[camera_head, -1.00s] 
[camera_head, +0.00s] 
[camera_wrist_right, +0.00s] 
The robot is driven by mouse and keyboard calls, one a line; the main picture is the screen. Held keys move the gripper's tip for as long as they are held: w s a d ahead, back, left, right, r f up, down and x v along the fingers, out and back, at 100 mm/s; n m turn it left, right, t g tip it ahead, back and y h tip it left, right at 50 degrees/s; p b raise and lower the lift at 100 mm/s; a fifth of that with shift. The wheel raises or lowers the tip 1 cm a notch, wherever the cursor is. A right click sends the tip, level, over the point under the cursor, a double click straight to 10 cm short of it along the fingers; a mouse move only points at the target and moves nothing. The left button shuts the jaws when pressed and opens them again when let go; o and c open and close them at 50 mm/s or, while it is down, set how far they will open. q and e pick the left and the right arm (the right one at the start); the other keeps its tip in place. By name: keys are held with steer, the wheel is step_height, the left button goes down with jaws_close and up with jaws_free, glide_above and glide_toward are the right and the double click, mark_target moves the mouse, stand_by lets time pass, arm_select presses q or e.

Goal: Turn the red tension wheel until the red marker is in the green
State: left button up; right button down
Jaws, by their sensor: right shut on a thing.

○ ○ ○ ○

* _Requirement_: Print all of the data exactly as it was given.

* _Solution for this task_:
[camera_head, -1.00s] 
[camera_head, +0.00s] 
[camera_wrist_right, +0.00s] 
The robot is driven by mouse and keyboard calls, one a line; the main picture is the screen. Held keys move the gripper's tip for as long as they are held: w s a d ahead, back, left, right, r f up, down and x v along the fingers, out and back, at 100 mm/s; n m turn it left, right, t g tip it ahead, back and y h tip it left, right at 50 degrees/s; p b raise and lower the lift at 100 mm/s; a fifth of that with shift. The wheel raises or lowers the tip 1 cm a notch, wherever the cursor is. A right click sends the tip, level, over the point under the cursor, a double click straight to 10 cm short of it along the fingers; a mouse move only points at the target and moves nothing. The left button shuts the jaws when pressed and opens them again when let go; o and c open and close them at 50 mm/s or, while it is down, set how far they will open. q and e pick the left and the right arm (the right one at the start); the other keeps its tip in place. By name: keys are held with steer, the wheel is step_height, the left button goes down with jaws_close and up with jaws_free, glide_above and glide_toward are the right and the double click, mark_target moves the mouse, stand_by lets time pass, arm_select presses q or e.

Goal: Turn the red tension wheel until the red marker is in the green
State: left button up; right button down
Jaws, by their sensor: right shut on a thing.

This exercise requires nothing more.